To fix this you could try to:

  1. loosen the range of package versions you've specified
  2. remove package versions to allow pip attempt to solve the dependency conflict

ERROR: ResolutionImpossible: for help visit https://pip.pypa.io/en/latest/user_guide/#fixing-conflicting-dependencies

FaizRizvi commented 2 years ago
michael-kotliar commented 2 years ago

Try to remove tensorboard from the setup.py.

tacazares commented 2 years ago

What steps are left for us to be able to do a pip install maxatac?

FaizRizvi commented 2 years ago

We need to publish the maxatac V_1.0.0 on pypi (not test pypi, it is working on test pypi). Probably should merge refactor into develop and develop into main and trim the other branches away before that.

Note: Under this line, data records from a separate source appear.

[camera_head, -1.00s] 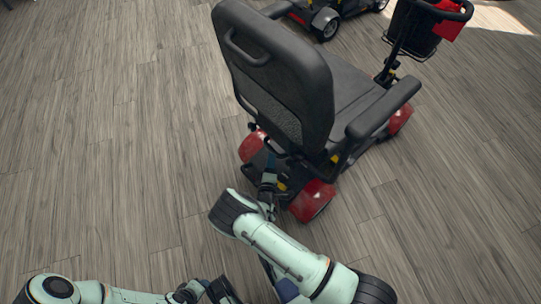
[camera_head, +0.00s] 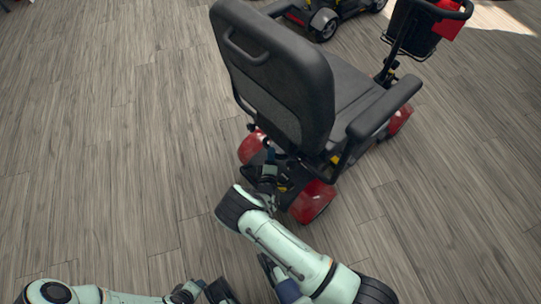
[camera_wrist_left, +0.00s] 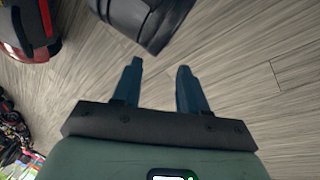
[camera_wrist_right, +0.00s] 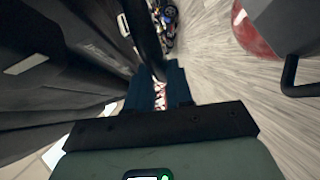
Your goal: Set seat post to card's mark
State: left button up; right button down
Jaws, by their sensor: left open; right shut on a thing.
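The scooter's black seat (camera_head: 275,85) stands over its red-fendered base, its back toward me. The seat post is hidden below the seat in the head view. My right gripper (camera_head: 268,172) reaches in low behind the seat. In the right wrist view its fingers (camera_wrist_right: 160,68) are shut on a dark, narrow part under the seat; I cannot tell exactly which part. My left gripper (camera_wrist_left: 158,66) is open and empty above the floor, seen in the left wrist view. A red item (camera_head: 447,28) is at the front basket; no mark on it is readable.
The basket (camera_head: 412,38) and handlebar are at the upper right. Another scooter (camera_head: 328,18) stands at the top. The red rear fenders (camera_head: 313,200) flank my right gripper. The wooden floor (camera_head: 110,130) on the left is clear.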

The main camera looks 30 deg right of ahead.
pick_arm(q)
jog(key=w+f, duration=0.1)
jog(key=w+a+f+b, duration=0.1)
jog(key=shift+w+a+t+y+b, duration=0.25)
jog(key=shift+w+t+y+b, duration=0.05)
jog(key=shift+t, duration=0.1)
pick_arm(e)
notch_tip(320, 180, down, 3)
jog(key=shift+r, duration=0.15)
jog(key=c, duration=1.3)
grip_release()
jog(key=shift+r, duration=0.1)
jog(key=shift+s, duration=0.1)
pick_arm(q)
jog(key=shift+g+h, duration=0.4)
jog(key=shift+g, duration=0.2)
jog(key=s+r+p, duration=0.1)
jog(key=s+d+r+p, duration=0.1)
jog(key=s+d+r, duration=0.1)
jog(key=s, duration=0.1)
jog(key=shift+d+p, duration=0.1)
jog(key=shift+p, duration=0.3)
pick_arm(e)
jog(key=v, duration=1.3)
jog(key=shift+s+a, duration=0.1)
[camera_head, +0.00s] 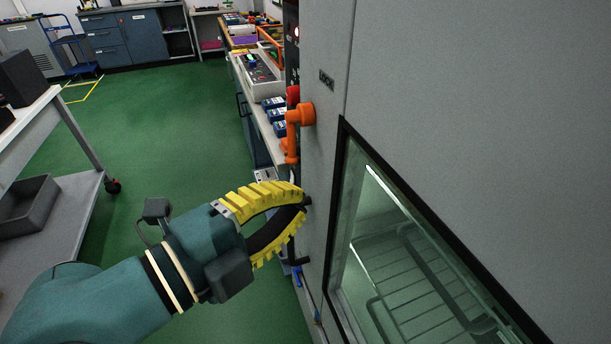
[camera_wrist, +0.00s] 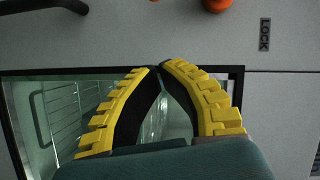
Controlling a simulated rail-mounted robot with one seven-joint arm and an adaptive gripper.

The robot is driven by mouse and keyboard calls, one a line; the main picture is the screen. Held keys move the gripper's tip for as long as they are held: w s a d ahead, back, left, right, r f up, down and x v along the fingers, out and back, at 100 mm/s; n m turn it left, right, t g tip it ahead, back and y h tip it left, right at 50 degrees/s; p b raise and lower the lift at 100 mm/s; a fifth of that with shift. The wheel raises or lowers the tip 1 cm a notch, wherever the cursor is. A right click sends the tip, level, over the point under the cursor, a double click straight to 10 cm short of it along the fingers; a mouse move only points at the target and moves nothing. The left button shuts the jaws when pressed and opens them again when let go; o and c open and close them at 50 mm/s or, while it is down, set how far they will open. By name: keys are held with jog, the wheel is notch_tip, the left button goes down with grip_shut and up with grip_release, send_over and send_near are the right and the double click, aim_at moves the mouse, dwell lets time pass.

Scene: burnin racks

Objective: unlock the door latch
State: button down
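The orange door latch (camera_head: 301,116) is on the grey front of the cabinet, left of the door window, with its lever hanging down. Only a small orange part (camera_wrist: 217,4) shows at the top edge of the wrist view. A "LOCK" label (camera_head: 327,80) sits above the latch; it also shows in the wrist view (camera_wrist: 264,34). My gripper (camera_head: 303,203), with yellow ribbed fingers, is below the latch, close to the door front and apart from the latch. In the wrist view its fingertips (camera_wrist: 159,66) come together in front of the black window frame, with nothing visible between them.
The door window (camera_head: 390,260) shows wire racks inside. A black bar (camera_wrist: 45,7) shows at the wrist view's top left. A bench with a grey tray (camera_head: 262,88) stands behind the cabinet. A cart with a grey bin (camera_head: 28,207) is at left. Green floor between is clear.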

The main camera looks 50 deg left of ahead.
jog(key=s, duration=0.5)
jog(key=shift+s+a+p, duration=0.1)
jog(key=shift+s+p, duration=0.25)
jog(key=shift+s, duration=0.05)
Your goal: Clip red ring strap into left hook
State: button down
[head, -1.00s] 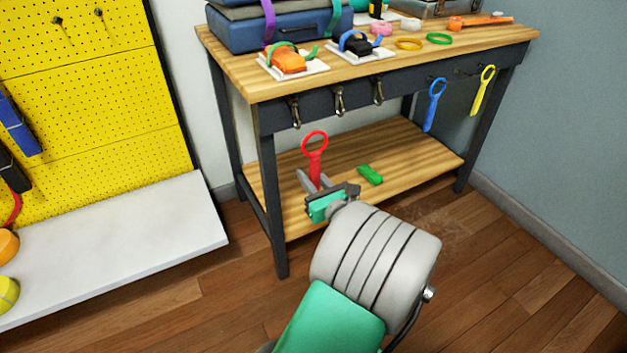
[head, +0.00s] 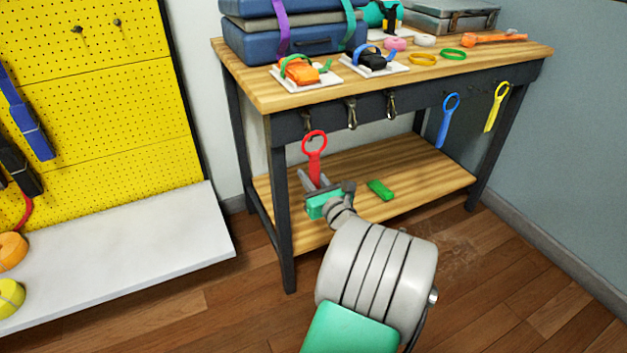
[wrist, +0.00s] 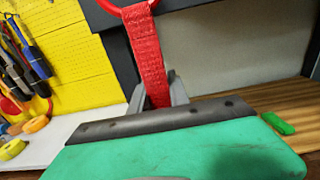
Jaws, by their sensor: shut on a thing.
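The red ring strap (head: 314,157) stands upright in my gripper (head: 314,181), its ring at the top. In the wrist view the red strap (wrist: 149,55) rises between the two grey fingers, and its ring is cut off by the top edge. My gripper is shut on the lower part of the strap. Three metal hooks hang on the front rail of the workbench: the left hook (head: 308,121), the middle hook (head: 351,113) and the right hook (head: 391,104). In the head view the ring is just below the left hook; I cannot tell the gap in depth.
The workbench (head: 255,92) carries suitcases (head: 300,42), clips and loose rings. A blue strap (head: 447,121) and a yellow strap (head: 496,107) hang at its right. A green block (head: 380,189) lies on the lower shelf. A yellow pegboard (head: 90,110) stands left.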

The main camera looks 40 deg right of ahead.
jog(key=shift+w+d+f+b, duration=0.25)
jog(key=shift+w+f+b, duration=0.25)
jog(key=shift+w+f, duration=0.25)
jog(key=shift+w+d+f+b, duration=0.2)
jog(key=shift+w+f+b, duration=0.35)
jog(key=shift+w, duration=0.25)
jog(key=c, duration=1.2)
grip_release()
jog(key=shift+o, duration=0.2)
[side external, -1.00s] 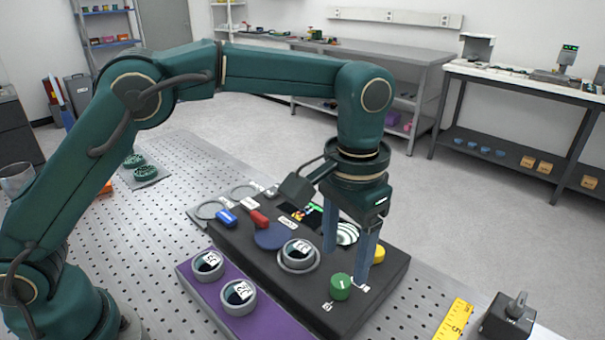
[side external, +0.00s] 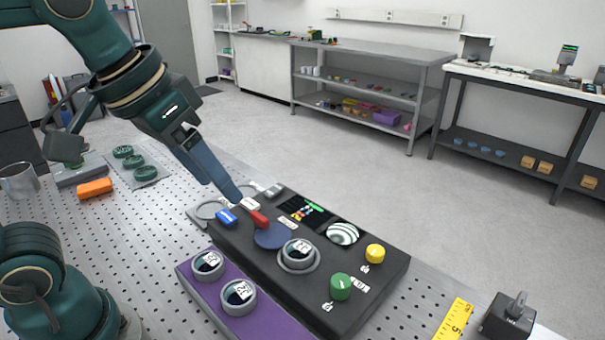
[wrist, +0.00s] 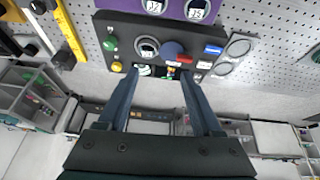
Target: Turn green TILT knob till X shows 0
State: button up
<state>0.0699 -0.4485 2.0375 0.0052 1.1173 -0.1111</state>
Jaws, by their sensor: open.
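The green knob (side external: 340,287) stands at the near right corner of the black console (side external: 262,277), with a small label beside it. The green knob also shows in the wrist view (wrist: 111,43), left of my fingers. The console has a dark display (side external: 303,208) with small coloured readouts, too small to read, and a round striped fringe screen (side external: 342,233). My gripper (side external: 232,192) is tilted above the console's far left end, away from the green knob. In the wrist view my gripper (wrist: 160,72) has its fingers apart with nothing between them.
A yellow knob (side external: 375,253) stands behind the green one. A red handle (side external: 259,219), a blue block (side external: 227,217) and a round part (side external: 298,253) sit on the console. A purple tray (side external: 262,326) holds two round parts. A yellow ruler (side external: 454,322) lies to the right.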

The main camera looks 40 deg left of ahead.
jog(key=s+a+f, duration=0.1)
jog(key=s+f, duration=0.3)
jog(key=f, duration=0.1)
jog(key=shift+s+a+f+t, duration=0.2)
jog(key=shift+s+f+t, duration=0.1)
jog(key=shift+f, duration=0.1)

tacazares commented 2 years ago

I think we need to make our software available on pypi now. We are essentially ready to publish on bioRxiv and submit for review. We need for our collaborators to easily review our code and package. We also need reviewers to be able to access our package. I vote that we review the code base and do a test of prepare, normalize, predict, peaks, average, and benchmark to make sure they are completely error free and hand off for testing by our collaborators.